THE REQUEST: Where a line of the material contains the string "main", copy that line.

DATA SUPPLIED:
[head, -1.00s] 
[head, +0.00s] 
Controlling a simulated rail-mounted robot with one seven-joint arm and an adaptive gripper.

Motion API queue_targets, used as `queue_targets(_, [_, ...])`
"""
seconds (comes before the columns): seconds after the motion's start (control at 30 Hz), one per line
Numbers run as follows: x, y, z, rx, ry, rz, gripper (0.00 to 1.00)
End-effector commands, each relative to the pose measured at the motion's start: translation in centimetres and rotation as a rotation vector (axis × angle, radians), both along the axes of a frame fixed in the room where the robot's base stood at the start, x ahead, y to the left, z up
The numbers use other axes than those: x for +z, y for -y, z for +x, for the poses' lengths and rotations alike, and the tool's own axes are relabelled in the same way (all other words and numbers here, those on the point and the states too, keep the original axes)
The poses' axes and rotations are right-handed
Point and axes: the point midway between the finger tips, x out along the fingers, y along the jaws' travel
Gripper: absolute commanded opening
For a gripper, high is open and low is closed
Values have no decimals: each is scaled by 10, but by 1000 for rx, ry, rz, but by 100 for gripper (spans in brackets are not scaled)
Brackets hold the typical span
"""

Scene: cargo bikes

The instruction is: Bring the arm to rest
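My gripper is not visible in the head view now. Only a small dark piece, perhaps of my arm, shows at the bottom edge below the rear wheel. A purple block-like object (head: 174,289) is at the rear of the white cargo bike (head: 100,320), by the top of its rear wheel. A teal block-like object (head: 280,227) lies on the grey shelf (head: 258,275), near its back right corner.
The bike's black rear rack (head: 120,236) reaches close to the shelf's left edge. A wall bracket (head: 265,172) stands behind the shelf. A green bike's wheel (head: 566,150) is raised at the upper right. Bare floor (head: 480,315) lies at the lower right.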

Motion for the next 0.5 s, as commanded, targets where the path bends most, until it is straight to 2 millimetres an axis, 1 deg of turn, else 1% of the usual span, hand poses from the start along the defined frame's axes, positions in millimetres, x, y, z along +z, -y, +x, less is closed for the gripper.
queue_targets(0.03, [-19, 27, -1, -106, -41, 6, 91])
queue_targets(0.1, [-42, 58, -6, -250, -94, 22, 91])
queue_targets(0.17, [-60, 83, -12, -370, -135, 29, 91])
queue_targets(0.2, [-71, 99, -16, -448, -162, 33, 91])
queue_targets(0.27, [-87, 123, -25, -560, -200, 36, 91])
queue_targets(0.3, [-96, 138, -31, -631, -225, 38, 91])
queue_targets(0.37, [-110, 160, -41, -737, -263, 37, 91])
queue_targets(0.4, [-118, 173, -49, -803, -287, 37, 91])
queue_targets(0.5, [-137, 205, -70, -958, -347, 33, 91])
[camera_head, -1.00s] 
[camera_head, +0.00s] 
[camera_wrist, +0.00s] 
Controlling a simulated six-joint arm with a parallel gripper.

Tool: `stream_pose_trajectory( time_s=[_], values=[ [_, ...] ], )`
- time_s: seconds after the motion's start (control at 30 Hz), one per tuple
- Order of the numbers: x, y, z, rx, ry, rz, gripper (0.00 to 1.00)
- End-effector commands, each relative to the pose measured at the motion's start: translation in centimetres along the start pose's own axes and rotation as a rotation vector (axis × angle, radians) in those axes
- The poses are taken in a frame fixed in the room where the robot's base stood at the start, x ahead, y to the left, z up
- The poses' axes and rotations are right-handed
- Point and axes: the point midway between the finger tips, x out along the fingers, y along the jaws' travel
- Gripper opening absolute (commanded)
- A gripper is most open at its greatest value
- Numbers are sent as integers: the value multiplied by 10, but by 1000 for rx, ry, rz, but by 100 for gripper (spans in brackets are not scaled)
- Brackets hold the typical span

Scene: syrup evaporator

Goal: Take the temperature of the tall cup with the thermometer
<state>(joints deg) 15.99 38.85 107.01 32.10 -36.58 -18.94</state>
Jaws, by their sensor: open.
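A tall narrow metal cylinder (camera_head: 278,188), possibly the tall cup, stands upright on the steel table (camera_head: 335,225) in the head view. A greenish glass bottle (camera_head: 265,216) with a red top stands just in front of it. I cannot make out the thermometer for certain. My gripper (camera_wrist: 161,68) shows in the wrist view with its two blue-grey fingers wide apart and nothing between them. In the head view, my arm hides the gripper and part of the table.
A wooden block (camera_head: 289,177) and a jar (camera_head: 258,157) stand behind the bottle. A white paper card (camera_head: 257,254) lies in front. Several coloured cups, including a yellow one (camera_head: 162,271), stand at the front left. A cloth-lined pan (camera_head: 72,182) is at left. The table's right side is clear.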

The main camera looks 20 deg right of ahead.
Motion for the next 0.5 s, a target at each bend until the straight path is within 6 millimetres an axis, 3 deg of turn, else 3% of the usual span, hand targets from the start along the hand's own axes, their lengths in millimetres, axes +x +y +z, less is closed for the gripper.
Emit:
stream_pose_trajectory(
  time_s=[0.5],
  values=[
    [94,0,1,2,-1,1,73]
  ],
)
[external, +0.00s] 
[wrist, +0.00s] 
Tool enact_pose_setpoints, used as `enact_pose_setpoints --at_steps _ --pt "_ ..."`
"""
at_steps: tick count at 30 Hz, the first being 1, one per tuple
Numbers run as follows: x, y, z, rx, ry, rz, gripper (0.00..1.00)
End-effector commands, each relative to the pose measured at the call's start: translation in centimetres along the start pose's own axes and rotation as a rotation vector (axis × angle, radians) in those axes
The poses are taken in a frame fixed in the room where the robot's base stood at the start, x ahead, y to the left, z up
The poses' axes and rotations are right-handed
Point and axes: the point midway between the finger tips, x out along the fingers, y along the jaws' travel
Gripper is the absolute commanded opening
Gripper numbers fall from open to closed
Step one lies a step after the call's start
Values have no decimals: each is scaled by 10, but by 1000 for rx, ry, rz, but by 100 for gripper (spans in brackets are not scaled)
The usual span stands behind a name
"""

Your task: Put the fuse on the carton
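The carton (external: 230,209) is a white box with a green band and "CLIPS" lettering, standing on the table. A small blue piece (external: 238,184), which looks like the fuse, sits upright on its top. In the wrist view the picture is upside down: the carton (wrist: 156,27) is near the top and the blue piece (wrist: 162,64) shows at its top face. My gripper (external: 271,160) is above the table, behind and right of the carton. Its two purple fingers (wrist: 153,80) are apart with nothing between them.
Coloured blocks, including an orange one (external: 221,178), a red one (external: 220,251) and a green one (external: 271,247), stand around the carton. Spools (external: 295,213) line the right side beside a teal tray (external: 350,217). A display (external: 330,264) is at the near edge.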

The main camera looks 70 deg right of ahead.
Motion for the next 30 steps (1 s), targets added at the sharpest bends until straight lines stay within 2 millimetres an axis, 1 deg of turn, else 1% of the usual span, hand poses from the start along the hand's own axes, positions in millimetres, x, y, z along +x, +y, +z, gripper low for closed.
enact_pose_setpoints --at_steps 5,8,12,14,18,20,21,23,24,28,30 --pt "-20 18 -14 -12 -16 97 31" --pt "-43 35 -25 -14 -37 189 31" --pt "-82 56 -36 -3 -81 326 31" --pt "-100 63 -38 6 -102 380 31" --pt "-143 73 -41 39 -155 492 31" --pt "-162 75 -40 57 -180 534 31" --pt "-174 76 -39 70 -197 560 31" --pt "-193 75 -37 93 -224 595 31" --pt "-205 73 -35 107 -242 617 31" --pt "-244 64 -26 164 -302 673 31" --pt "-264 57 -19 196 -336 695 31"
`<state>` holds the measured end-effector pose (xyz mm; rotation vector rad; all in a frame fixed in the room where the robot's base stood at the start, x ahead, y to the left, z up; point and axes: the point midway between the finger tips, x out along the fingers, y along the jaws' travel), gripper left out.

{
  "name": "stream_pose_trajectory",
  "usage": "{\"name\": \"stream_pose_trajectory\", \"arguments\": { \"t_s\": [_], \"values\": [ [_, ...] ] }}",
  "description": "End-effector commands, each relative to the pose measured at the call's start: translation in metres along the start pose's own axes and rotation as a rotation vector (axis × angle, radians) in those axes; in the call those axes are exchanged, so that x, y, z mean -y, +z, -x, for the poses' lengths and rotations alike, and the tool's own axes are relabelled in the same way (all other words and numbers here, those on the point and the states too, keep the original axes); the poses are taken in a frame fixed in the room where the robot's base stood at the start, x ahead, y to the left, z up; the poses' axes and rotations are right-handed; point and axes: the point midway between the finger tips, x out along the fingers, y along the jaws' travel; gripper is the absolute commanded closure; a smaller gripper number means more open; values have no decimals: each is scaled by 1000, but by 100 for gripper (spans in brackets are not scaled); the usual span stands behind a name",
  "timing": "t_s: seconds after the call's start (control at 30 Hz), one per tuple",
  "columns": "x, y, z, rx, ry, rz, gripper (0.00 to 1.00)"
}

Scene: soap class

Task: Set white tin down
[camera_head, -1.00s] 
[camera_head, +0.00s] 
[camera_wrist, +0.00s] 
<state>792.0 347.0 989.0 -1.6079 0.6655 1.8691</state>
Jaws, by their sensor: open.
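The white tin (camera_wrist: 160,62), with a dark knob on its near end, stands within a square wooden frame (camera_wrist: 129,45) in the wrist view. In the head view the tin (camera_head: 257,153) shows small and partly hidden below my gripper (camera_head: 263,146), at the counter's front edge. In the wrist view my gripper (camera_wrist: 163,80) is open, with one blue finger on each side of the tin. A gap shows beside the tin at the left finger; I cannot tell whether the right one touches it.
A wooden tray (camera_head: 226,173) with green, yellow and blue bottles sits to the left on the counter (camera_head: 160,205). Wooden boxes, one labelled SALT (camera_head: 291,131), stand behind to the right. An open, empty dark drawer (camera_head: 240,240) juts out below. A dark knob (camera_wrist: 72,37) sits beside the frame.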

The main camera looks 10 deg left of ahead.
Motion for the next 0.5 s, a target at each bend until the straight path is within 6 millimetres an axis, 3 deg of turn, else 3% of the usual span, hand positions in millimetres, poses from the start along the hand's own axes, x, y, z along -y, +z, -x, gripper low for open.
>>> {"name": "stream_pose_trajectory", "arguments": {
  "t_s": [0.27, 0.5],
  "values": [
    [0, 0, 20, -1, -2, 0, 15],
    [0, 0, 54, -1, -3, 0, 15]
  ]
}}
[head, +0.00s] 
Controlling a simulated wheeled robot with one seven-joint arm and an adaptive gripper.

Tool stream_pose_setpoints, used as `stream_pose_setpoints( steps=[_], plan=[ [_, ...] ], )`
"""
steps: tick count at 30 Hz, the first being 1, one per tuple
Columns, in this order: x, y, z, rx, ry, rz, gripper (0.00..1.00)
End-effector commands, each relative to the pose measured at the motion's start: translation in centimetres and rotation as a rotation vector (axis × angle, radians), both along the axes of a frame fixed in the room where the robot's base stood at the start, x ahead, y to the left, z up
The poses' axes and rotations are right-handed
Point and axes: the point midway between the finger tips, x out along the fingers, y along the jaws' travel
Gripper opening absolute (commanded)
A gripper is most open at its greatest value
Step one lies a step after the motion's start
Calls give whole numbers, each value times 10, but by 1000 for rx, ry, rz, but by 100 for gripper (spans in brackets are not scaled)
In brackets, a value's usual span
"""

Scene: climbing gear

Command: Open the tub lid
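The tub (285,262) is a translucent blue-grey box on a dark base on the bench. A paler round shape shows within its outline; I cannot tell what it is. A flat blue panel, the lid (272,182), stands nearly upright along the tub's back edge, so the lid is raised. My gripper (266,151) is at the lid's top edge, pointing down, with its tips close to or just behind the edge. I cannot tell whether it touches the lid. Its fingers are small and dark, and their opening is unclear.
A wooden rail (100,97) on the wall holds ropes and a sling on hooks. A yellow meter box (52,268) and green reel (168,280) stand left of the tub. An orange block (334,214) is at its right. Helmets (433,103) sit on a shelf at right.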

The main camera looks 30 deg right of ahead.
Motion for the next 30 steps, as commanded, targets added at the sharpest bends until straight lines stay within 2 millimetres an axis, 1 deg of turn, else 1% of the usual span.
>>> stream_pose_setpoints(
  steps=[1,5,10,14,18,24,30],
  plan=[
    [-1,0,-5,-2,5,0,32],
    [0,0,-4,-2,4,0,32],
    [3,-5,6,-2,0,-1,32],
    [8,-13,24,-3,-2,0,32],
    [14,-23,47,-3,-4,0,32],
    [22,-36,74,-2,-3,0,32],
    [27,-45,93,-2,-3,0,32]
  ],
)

SOLUTION FOR THIS PROBLEM:
The main camera looks 20 deg right of ahead.
The main camera looks 70 deg right of ahead.
The main camera looks 10 deg left of ahead.
The main camera looks 30 deg right of ahead.

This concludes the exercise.